Among the lines below, keep only those from the one containing "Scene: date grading" through the one containing "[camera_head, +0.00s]", and reproduce them exactly.

____ GIVEN INFORMATION

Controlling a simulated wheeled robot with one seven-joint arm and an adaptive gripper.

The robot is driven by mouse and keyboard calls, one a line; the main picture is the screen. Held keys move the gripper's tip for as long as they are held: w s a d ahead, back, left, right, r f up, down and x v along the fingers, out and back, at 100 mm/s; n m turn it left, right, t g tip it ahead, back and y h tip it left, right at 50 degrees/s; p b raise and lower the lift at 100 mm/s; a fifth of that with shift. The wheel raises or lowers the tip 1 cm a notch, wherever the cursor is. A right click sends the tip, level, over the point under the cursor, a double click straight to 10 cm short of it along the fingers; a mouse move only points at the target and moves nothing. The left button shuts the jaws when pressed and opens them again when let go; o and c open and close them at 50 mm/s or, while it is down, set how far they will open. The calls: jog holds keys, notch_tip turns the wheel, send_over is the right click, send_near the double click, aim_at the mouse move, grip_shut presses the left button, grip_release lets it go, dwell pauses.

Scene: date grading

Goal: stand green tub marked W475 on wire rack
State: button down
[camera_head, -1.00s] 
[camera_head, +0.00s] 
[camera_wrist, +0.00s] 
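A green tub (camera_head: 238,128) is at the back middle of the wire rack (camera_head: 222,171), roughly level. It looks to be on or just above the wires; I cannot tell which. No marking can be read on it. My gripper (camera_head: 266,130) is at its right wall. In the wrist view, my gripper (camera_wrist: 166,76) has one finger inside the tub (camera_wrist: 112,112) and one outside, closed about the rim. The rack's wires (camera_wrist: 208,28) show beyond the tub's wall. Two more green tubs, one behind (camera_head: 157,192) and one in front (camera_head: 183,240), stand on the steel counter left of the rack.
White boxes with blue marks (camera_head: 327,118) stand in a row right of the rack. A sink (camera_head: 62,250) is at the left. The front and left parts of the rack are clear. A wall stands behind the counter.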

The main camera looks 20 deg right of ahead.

________

§ OUTPUT
Scene: date grading

Goal: stand green tub marked W475 on wire rack
State: button down
[camera_head, -1.00s] 
[camera_head, +0.00s] 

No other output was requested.